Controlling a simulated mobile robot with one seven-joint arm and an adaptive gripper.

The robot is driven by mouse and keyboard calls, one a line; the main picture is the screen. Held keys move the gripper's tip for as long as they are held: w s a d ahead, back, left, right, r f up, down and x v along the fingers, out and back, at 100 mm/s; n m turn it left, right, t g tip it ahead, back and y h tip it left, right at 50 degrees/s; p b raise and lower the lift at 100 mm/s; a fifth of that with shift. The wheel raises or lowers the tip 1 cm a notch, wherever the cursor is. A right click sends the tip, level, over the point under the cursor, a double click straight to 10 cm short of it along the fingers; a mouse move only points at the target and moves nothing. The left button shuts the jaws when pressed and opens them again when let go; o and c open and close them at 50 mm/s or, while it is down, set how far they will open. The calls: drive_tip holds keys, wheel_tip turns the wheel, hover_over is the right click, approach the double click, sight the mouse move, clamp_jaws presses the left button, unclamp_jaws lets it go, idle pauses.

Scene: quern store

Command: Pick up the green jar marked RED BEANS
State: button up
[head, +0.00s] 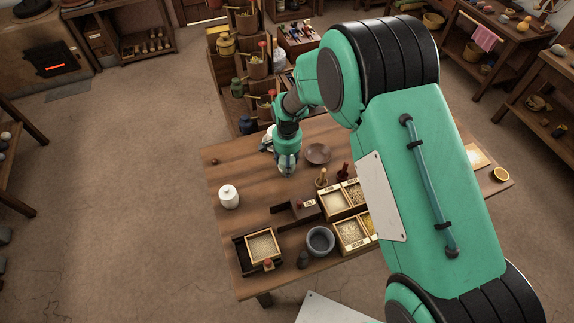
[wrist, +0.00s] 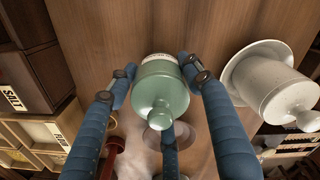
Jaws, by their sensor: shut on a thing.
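A green lidded jar (wrist: 160,88) sits between the fingers of my gripper (wrist: 158,74) in the wrist view. Its round lid and knob face the camera. A pale label shows at its upper edge, but I cannot read the words on it. My gripper is shut on the jar, with blue padded fingers pressed on its left and right sides. In the head view my gripper (head: 287,163) is over the far left part of the wooden table, and the jar is mostly hidden by it. I cannot tell whether the jar touches the table.
A brown bowl (head: 318,153), grain boxes (head: 338,203) and a grey mortar (head: 320,241) are to the right and front. Stepped shelves (head: 240,85) stand behind the table.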

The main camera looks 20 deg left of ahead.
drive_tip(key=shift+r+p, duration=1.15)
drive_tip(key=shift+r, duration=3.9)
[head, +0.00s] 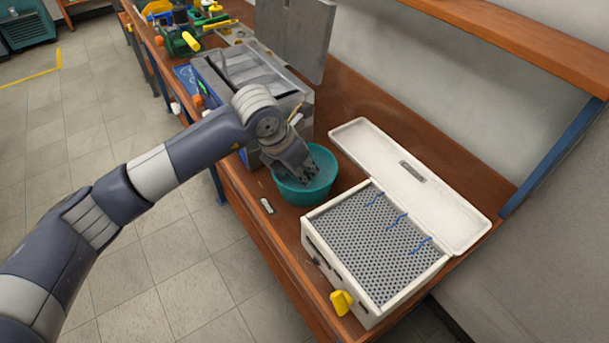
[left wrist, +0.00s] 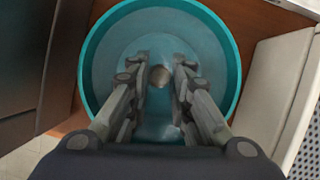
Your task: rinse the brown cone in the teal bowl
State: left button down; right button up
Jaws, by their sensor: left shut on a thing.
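The teal bowl (head: 303,196) stands on the wooden bench beside a white case. My left gripper (head: 308,177) reaches down into it from above, with its fingertips inside the rim. In the left wrist view the bowl (left wrist: 92,60) surrounds the fingers (left wrist: 159,90). They are shut on a small rounded brownish thing, seen from above between the fingertips, which looks like the brown cone (left wrist: 159,76). Its lower part is hidden, and I cannot tell whether it touches the bowl's bottom. In the head view the cone is hidden by the gripper. My right gripper is not in view.
Right of the bowl is an open white case (head: 329,270) with a perforated top and blue strips; its lid (head: 440,195) lies behind. A grey machine (head: 226,80) stands left of the bowl. A small metal piece (head: 267,206) lies near the bench's front edge.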

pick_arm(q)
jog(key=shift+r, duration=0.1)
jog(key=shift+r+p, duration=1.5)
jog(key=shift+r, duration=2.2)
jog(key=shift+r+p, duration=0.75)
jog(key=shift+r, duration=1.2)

━━━━━━━━━━━━━━━━━━━━

■ **Task prompt**: Locate each line with the word "button" and copy it.

■ **Exercise result**:
The robot is driven by mouse and keyboard calls, one a line; the main picture is the screen. Held keys move the gripper's tip for as long as they are held: w s a d ahead, back, left, right, r f up, down and x v along the fingers, out and back, at 100 mm/s; n m turn it left, right, t g tip it ahead, back and y h tip it left, right at 50 degrees/s; p b raise and lower the lift at 100 mm/s; a fifth of that with shift. The wheel raises or lowers the tip 1 cm a notch, wherever the cursor is. A right click sends the tip, level, over the point under the cursor, a double click straight to 10 cm short of it along the fingers; a mouse move only points at the target and moves nothing. The left button shuts the jaws when pressed and opens them again when let go; o and c open and close them at 50 mm/s or, while it is down, set how far they will open. The calls: drive_tip holds keys, wheel_tip turns the wheel, hover_over is the right click, approach the double click, sight the mouse move, clamp_jaws presses the left button, unclamp_jaws lets it go, idle pauses.
State: button up
State: left button down; right button up

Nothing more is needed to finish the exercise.